11 am: Holiday Inn. No one has any passes. No programs. Oh, they’re at the Cafe. No, I just came from there, they’re not. Oh, an hour then. But go ahead to the screenings. Screening Room: It’s a conference room. With an easel with a screen on it. I’m starting to feel bad for the filmmakers who’ve traveled so far to see their films play. The funding for this festival must be so low this year, that this is the best they can do? Last year, it was at a high school auditorium and it went very well. I don’t know what happened this year.
There were some real gems in the morning screenings. My Happy End by Milen Vitanov featured an adorable dog, his tail, and their loving friendship. The dog was a flat piece of paper, literally, and it added a nice dimension to the animation. The Lonely Rabbit by Christina Felderhof exhibited wonderful textured backgrounds and characters. Skylight, by David Baas, was a lovely film about the dangers of global warming, specifically to penguins. The combination of the voiceover material to the animation of the penguins was pretty hilarious. The fest also featured some great live action films, most notably The Homecoming by Rachel Earnest and Carmen’s Place, by Anna Wilking. The cinematography of The Homecoming was really wonderful, and it was easy to identify with the actress, who was having a hard time readjusting to life back home after a life-changing passage of time in Cannes, France. Carmen’s Place was also rather touching. It is a short documentary about a local shelter, specifically for gay and transgender youth.
After the morning screenings, a group of us enjoyed lunch at Sunswick, a local Irish pub. We had a really great time, and everyone was very friendly. I had gone to the festival alone but it was nice to make friends so easily. We once again tried to get passes, but were told to come back in half an hour.
After a fun meal and drinks at the bar, we walked next door to the high school to catch the evening’s films. Still, no passes. No programs. The lack of organization’s become a running joke. Screening rooms aren’t ready and no one really knows anything. It’s frustrating. You can tell some of the filmmaker’s are pretty upset. Finally, the evening’s screenings start. Up until 7pm, the screenings are pretty fun. Nice selection of films. The room, not so much. It’s a classroom, with a very large TV cart in it. Hard chairs. Very uncomfortable. I won’t go through the last batch of films because I didn’t much care for them. I don’t know who they have picking the selection, but someone had to like them, right? They can’t just let anything in, right? Eek. By the time the last screening rolled around, I was the only one left in the viewing. I stayed for the much loved Brothers in Arms, by Elliot Cowan, then left, exhausted and disappointed from the day.

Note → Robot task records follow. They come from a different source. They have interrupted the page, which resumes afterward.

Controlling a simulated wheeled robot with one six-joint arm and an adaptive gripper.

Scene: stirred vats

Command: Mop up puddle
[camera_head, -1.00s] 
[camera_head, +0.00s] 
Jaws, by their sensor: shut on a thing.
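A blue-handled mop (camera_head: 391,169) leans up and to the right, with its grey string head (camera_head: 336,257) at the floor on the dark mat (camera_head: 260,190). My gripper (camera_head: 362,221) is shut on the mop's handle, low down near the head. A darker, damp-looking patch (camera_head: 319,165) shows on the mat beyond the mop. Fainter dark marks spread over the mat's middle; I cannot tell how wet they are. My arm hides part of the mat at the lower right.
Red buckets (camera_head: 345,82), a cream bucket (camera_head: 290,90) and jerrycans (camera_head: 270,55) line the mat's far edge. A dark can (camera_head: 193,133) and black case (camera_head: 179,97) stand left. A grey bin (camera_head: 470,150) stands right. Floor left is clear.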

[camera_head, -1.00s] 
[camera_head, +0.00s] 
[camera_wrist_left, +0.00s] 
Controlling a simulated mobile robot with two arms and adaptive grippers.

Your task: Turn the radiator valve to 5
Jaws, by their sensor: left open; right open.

I understand there was probably a huge lack of funding and perhaps they did not have the help they desperately needed, but wow, this was tough. For a city full of theatres, it’s a shame the venues were so lackluster. The one gem appeared to be the amazing Tony Bennett Auditorium in the high school. I’m jealous of those who got to see films there. I wonder what it was like. I never did get a program nor my ticket. But I mostly feel bad for the filmmakers, who probably expected a bit more from the festival. I was told story after story, about the lack of organization, unanswered emails, and general chaos. Every time one of us tried to get some sense of what was going on, we were met with blank stares or I don’t knows. Or the dreaded “Come back in an hour”. DVDs weren’t tested and a bunch of films didn’t even play. I was told by a number of filmmakers that they actually had to pay for their screenings. Some had repeatedly tried to contact organizers with questions and requests, but to no avail. It was a real shame and very disappointing. I am hopeful it gets better, because I like to support film festivals and especially local ones. I really don’t know what to say. I was very disappointed. What kind of reputation does this festival want? They need to get their act together if they want to be taken more seriously. I did meet some really wonderful filmmakers and for that, it was worth the trip.